Ma “cartellino rosso” degli “apostoli del libero scambio” non risparmia nemmeno i principi dello Stato di diritto. Il Ttip rende, infatti, possibile citare in giudizio l’Unione e gli Stati nazionali, vanificando la prerogativa pubblica di esercitare il potere giudiziario sul proprio territorio. Le controversie commerciali verrebbero affidate a speciali corti extraterritoriali. Le multinazionali sarebbero autorizzate a trascinare in giudizio governi, aziende, servizi pubblici ritenuti non competitivi, a esigere compensazioni per i mancati guadagni dovuti a regimi del lavoro considerati troppo vincolanti, a leggi ambientali giudicate troppo severe.
Cartellino rosso, infine, anche per lo Stato sociale. Il mercato comune Europa-Usa danneggerà interi settori del sistema produttivo europeo. Questi per “sopravvivere” si appelleranno, in nome del superiore interesse a non deindustrializzare il Vecchio Continente, all’inderogabile esigenza di ulteriori tagli alla tassazione. E, quindi, alla spesa pubblica, alle politiche di welfare.
Un accordo, insomma, colmo di agguati che rischia di spazzare il buono che c’è nell’ acquis communitaire. Sono, insomma, in discussione disciplina e diritti che costituiscono un elemento identificativo dell’european way of life.
Sorprende il silenzio complice delle classi dirigenti dei paesi mediterranei rispetto all’Accordo di Partenariato Transatlantico, aderendo al quale il programma di liberalizzazioni subirebbe un’escalation destinata a cancellare ogni traccia di autonomia politica, economica, culturale dell’Europa.
Barbara Spinelli ha proposto una rappresentazione spietata di questo silenzio. “Re dormienti” che hanno dimenticato cosa siano una corona e uno scettro, ignari dei costi che il mercato comune Europa-Usa comporta per i paesi dell’Unione, in particolare per quelli mediterranei.
Io penso che il silenzio complice copra una scelta consapevole, frutto del consenso trasversale tra elite denazionalizzate, ciniche, senza radici.
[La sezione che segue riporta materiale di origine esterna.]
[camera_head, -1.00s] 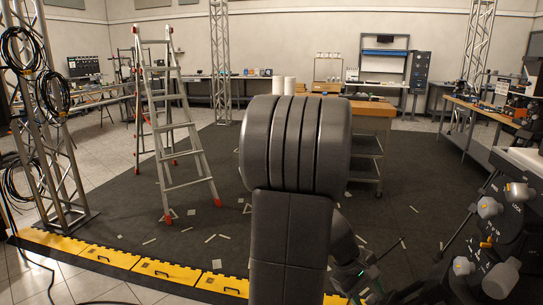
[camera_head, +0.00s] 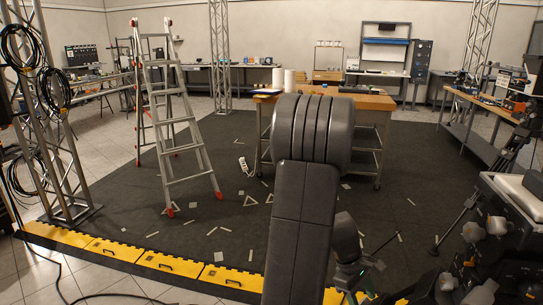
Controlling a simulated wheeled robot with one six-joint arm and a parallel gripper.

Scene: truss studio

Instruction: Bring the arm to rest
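My arm (camera_head: 302,215) rises in the lower middle of the head view, with its large dark ribbed joint (camera_head: 312,130) at the top, in front of a wooden-topped cart. My gripper cannot be made out. A dark part with a small green light (camera_head: 350,270) shows low and right of the arm, too dim to tell what it is. Nothing held can be seen.
A stepladder (camera_head: 170,120) stands on the dark mat (camera_head: 225,170) to the left. The wooden-topped cart (camera_head: 380,102) is behind my arm. Yellow cable ramps (camera_head: 165,264) edge the mat. Tripod-like gear (camera_head: 500,220) stands at right.

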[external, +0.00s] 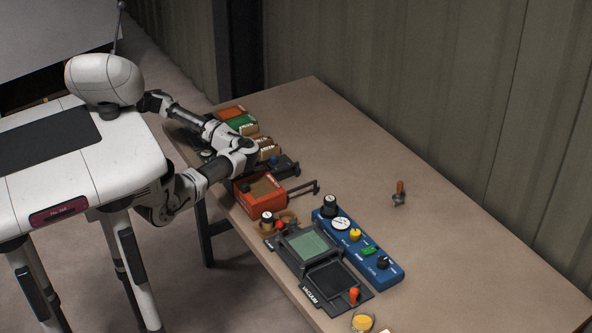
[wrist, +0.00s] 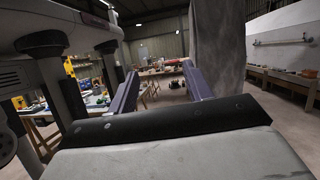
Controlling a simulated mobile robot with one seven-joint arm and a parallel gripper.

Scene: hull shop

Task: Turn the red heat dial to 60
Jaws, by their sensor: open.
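My gripper (external: 153,102) is at the end of the folded arm, near my white head and back from the table's far left end. In the wrist view its two fingers (wrist: 162,82) stand apart with nothing between them. A small red knob (external: 279,225) sits beside a black-and-white knob (external: 267,217), in front of the orange-red box (external: 262,194). An orange-red knob (external: 354,295) stands on the dark panel (external: 308,285) marked with white letters. I cannot tell which of these is the heat dial, and no scale numbers are readable. My gripper is far from both.
A blue panel (external: 346,253) with several knobs and a gauge stands beside the dark panel. Boxes (external: 243,124) line the table's left edge near my arm. An orange-handled item (external: 399,194) lies alone. The table's right side (external: 480,240) is mostly clear.

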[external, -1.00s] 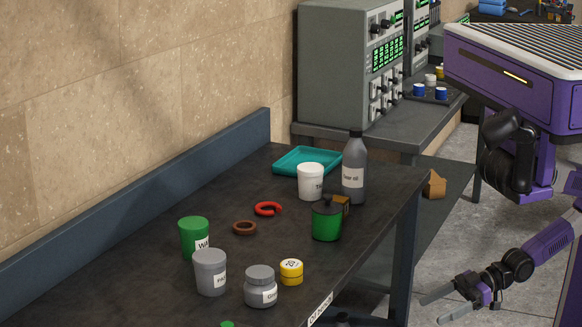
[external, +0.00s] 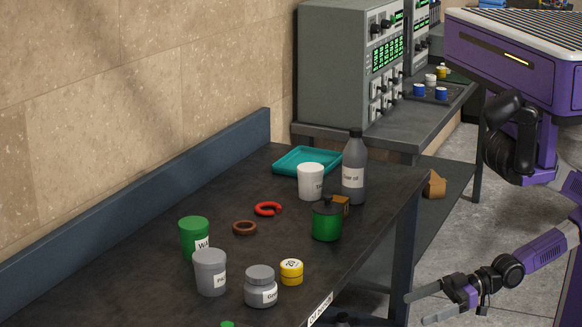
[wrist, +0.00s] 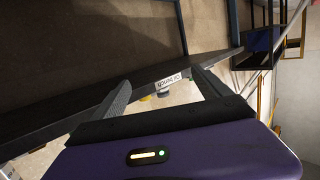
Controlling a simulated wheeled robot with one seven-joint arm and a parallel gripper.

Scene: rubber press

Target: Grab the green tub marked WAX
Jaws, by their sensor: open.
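The green tub with a white label reading "WA" (external: 193,237) stands upright on the dark bench, toward the wall, with part of its label turned out of sight. My gripper (external: 431,308) is open and empty, out beyond the bench's front edge and well to the right of the tub. In the wrist view my gripper (wrist: 160,98) shows its two spread fingers with the bench edge beyond them. The tub cannot be made out in the wrist view.
A grey tub (external: 210,272) stands just in front of the green tub. A grey jar (external: 261,287), yellow pot (external: 291,272), brown ring (external: 244,228), red ring (external: 267,209), green canister (external: 327,222), white tub (external: 311,182), bottle (external: 354,170) and teal tray (external: 300,160) share the bench (external: 150,270).
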La maggioranza dell’establishment europeo pensa ciò che la quasi totalità dell’establishment statunitense dice ad alta voce: che è la Cina il convitato di pietra del Ttip, l’ultimo volano per rallentare il declassamento dei mercati euro-atlantici da una posizione di preminenza ad una di semplice predominanza.
A questo obiettivo geoeconomico – in larga misura ideologico – le classi dirigenti dell’Unione sacrificano la crescita armoniosa ed equilibrata delle loro nazioni. C’è solo un nome per definire questa scelta scellerata: secessione. Secessione dei poteri costituiti dai poteri costituenti, delle elite sovranazionali dai loro popoli.
Questo è il movimento fondamentale dei nostri tempi, come dimostra l’ascesa dei diversi populismi. Non basta per contrastare questa scellerata secessione l’appello ai buoni sentimenti. Qualche presidio, un po’ di movimentismo. Serve qualcosa che assomigli a quei contro movimenti sui quali, a suo tempo, si arrovellarono Marx, Polany, Gramsci. Podemos? Io penso di sì.